What I Read On My Summer Vacation - Holes, by Louis Sachar, The Hollowing by Robert Holdstock, and Fierce Invalids Home from Hot Climates by Tom Robbins. From a kids book where things happen for a reason and justice is a palpable, if slow, force, to dark fantasy where myth and magic are very real, to acid-washed weirdness where curses, prophecies step up on the podium next to Truth and Beauty to tread "the Hallways of Always." By the time I finished Fierce Invalids, I couldn't walk down the boardwalk without expecting something to jump out of the woods to quote Ginsberg at me. I kind of liked that feeling, so I decided not to read anything else for the rest of the trip so I could hold on to it.

The word for the week is: Pronoia.

Monday, July 08, 2002

Okay, I'm back, but I haven't really had a chance to surf, read, or do anything else other than catching up with my life. Carrie picked up some furniture and sundries while I was gone, so I'm having to adapt the living room. And I had about 250 pics from Michigan to get online for them of you what care about such things. Luckily, Carrie also took the TV (gift from her mom), so I've had plenty of time to get stuff done. And now it's close to midnight, and I'm just now starting to feel tired. Man, vacations are a lot of work.

But this one performed it's desired function. Not only did I get to spend a week slacking off (and reading) in the company of people I love, but that special vacation magic happened: I walked in the door, sunburnt, unshaven, and ripe from the road, to a house in chaos, but I can't help smiling because it feels so good to be back and setting about the work of building my life as artfully as possible.
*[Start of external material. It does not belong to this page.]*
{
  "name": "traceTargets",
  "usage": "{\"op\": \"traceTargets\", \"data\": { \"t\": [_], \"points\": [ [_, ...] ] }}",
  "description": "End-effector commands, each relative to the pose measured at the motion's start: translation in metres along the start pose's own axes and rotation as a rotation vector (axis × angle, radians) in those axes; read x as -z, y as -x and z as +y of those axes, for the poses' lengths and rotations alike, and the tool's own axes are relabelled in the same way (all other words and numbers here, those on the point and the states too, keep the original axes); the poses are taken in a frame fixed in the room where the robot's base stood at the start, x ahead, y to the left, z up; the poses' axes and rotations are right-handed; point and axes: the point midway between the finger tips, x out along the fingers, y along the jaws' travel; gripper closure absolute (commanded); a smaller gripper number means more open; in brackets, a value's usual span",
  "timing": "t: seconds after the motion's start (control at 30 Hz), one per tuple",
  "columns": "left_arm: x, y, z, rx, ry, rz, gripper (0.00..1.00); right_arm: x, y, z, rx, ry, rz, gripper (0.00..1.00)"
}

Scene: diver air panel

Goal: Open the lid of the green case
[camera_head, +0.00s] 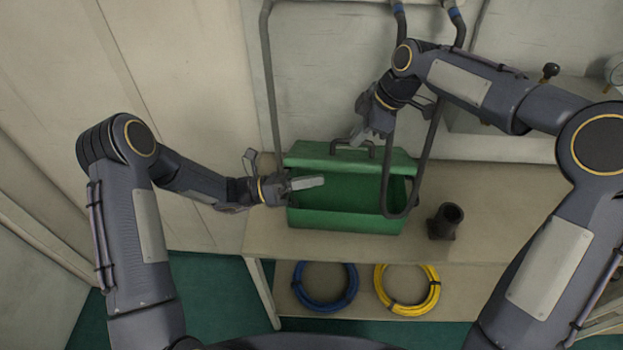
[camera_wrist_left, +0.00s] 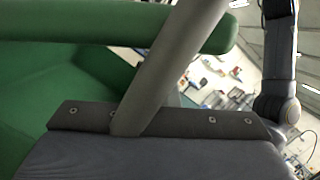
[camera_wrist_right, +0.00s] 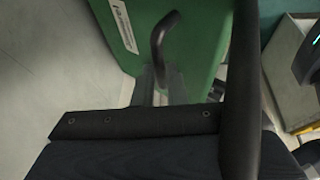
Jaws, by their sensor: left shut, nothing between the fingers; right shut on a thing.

Of course, then I got to work and my computer had died while I was gone, leaving me to twiddle my thumbs, clean my desk, and actually use the phone to communicate. The phone! Can you imagine? I'm thinking of calling OSHA. This is unacceptable.

Wednesday, July 03, 2002

I'm off on my annual media fast. Beach, s'mores, hundred year old cottage with no TV, with the cell phone turned off and left in the luggage. Just in case you were wondering about the dearth of posts. We now return you to your regularly scheduled program.